• **TASK TO COMPLETE**
Write out, word for word, only the data from its first line to the line containing "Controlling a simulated".

• **MATERIAL PROVIDED**

— Begin —

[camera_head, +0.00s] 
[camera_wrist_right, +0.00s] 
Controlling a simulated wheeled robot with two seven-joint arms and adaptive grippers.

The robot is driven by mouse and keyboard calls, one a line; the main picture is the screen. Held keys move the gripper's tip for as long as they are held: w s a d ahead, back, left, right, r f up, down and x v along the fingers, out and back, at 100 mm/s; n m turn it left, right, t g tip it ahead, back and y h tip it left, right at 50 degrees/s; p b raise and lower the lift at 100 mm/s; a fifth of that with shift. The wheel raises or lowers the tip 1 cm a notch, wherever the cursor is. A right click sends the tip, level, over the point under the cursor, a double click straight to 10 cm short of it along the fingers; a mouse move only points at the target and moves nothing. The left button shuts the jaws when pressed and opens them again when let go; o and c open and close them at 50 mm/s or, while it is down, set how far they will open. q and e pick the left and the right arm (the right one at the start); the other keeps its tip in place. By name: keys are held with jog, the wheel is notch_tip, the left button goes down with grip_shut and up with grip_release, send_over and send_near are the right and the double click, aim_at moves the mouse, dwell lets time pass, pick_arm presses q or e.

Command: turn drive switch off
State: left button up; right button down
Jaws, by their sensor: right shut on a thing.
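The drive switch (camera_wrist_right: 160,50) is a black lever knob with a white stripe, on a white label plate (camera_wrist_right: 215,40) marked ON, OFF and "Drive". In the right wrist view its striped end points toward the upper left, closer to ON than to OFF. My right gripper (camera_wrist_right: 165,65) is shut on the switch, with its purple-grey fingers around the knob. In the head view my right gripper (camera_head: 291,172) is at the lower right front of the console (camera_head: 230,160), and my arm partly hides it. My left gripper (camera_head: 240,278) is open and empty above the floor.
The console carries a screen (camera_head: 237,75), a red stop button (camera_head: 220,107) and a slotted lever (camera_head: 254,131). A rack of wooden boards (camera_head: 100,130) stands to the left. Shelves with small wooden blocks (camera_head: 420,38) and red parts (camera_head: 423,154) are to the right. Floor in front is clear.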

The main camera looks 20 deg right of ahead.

— End —

• **PROBLEM SOLUTION**
[camera_head, +0.00s] 
[camera_wrist_right, +0.00s] 
Controlling a simulated wheeled robot with two seven-joint arms and adaptive grippers.

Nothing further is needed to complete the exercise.